China’s new President, Xi Jinping, is tightening his grip on power. He has pledged to continue implementing reforms. Relaxation of the one-child policy, the abolishment of labor camps with an estimated 190,000 prisoners, dropping government controls over interest rates and rural land reform are all under consideration. The rapidly growing country also has to deal with high levels of air pollution. In the political sphere, tensions are growing because there is no sign that the Chinese Communist Party will relax its monopoly on power.
China’s Communist Party does not want the calls for greater democracy and the end of one-party rule to add to the strain that comes with revamping the economy.
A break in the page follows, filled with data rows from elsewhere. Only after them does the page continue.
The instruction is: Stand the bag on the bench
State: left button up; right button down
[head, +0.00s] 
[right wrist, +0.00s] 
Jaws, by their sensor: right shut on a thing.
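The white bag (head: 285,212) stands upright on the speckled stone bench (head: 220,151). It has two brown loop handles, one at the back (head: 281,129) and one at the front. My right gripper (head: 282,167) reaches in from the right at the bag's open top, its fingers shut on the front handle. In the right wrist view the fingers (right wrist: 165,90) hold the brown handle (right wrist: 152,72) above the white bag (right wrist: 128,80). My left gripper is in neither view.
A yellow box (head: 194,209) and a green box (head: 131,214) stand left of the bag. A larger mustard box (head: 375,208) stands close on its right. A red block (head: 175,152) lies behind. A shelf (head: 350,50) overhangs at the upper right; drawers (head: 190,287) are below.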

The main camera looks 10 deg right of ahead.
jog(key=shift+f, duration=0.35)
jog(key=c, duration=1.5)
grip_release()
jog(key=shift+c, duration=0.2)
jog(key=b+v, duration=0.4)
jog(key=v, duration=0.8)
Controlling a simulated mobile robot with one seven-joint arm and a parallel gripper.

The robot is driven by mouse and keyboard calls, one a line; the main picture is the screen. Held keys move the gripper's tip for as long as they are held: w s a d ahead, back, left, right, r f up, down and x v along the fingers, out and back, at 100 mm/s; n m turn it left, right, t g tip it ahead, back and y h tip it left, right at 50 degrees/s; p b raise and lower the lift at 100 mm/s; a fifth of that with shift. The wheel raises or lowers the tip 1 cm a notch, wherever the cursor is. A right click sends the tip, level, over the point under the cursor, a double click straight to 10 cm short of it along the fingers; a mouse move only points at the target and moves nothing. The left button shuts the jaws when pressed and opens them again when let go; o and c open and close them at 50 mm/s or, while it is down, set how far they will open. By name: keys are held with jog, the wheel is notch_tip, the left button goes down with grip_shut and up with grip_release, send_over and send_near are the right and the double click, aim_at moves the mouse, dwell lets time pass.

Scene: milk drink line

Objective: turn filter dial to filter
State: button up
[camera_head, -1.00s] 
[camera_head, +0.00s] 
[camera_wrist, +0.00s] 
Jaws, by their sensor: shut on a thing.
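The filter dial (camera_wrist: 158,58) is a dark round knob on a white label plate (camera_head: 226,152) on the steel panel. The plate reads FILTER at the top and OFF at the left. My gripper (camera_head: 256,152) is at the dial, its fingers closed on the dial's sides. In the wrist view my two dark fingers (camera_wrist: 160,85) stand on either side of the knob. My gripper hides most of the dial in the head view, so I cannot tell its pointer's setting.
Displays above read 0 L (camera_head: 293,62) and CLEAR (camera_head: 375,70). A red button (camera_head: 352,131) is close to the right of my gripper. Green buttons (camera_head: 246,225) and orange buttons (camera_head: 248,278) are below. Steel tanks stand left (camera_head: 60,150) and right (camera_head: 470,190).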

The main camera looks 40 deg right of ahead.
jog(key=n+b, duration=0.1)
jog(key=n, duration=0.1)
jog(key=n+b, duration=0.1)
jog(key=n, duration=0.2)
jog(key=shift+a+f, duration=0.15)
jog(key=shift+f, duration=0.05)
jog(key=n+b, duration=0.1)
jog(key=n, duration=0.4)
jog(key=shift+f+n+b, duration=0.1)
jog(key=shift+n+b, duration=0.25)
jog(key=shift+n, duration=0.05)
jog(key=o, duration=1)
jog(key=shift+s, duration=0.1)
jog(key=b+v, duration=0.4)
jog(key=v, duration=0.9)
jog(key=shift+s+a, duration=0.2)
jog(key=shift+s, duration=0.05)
The party is aiming to move the country from its reliance on investment and export focused growth to more dependence on domestic consumption. Although the party wants to hold down dissent, the 25th anniversary of the violent suppression of the Tiananmen Square protest arrives in June 2014. Although China has made great strides in the economic sphere, its Communist Party has yet to come to terms with the growing demand for greater political freedom.
Before he became China’s main leader in 1978, Deng Xiaoping visited rapidly growing Singapore. He was duly impressed with Singapore’s success as a well-managed trading center and its government-private sector relationship. He returned to China and imposed his vision of economic reform on the country the next year. Perhaps we should send a delegation of our fractious congressional legislators to Singapore. They might be inspired with a vision that will help halt the gridlock in Congress on debt and budget matters that is hindering the economic recovery.
While suffering from record low approval ratings at home, Congress has also slipped in the global rankings. The 50 richest members of Congress are worth a total of $1.6 billion. In China, their 50 counterparts in the National People’s Congress are worth $95 billion. It appears that the U.S. is not the only country facing a growing income inequality problem.